I wouldn't mention it (not talking about salary) at all. Most people just naturally want to keep it a secret and if you mention something to him, he might be curious about what the big deal is.
We had a guy here who printed his pay stub on a common printer and didn't pick it up. Most of the people who looked at it (after it was conveniently pinned to the wall), weren't mad about the amount, but that the guy was printing it out at all.
If there is a good reason to pay someone less than someone else, just be prepared to explain it. If they ask, you'll have your case ready. It might be uncomfortable, but it also might be a teachable moment.

RE: Salary Confidentiality

5
I'd like to post everyone's salary on the company bulletin board. It would cut down on the rumors, exaggerations, and flat-out lies that co-workers tell to one another. Anybody on board with me?

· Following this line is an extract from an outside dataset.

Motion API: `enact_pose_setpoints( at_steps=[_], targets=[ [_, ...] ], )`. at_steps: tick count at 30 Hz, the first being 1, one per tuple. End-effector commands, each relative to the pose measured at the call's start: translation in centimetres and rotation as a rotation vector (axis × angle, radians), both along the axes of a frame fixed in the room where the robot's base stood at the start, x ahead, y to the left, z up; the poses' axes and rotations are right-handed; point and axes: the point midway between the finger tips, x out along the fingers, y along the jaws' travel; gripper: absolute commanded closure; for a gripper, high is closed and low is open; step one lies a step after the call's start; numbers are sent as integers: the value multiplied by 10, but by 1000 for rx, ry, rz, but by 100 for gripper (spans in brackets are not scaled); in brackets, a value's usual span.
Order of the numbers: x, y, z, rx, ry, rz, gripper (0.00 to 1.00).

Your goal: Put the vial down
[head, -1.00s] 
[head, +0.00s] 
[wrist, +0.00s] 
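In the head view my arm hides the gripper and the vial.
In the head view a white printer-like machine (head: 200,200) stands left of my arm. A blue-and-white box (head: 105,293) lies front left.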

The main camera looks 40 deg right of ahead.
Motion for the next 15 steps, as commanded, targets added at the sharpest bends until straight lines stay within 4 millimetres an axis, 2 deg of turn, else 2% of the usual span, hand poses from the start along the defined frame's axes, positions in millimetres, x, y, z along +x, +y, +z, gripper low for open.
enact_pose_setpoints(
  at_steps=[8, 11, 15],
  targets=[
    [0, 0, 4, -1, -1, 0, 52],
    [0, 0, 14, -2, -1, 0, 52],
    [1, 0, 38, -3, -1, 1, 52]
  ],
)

That said, I'll quote my dad from his first day on the job (back in 1938):

Boss: Ralph, we make it a policy not to talk about salaries around here.

Dad: Don't worry, Mr. Merriwether, I'm embarrassed about it too.

Best to you,

Goober Dave

Haven't see the forum policies? Do so now: Forum Policies

RE: Salary Confidentiality

(OP)
Thanks for everyone's replies. We don't have a company handbook yet, but we are getting one made for next year. I agree that if someone is curious enough, salary information will get out, especially with sites like glassdoor. Perhaps a "no-whining" policy enforced by instant termination would be better. Thanks again.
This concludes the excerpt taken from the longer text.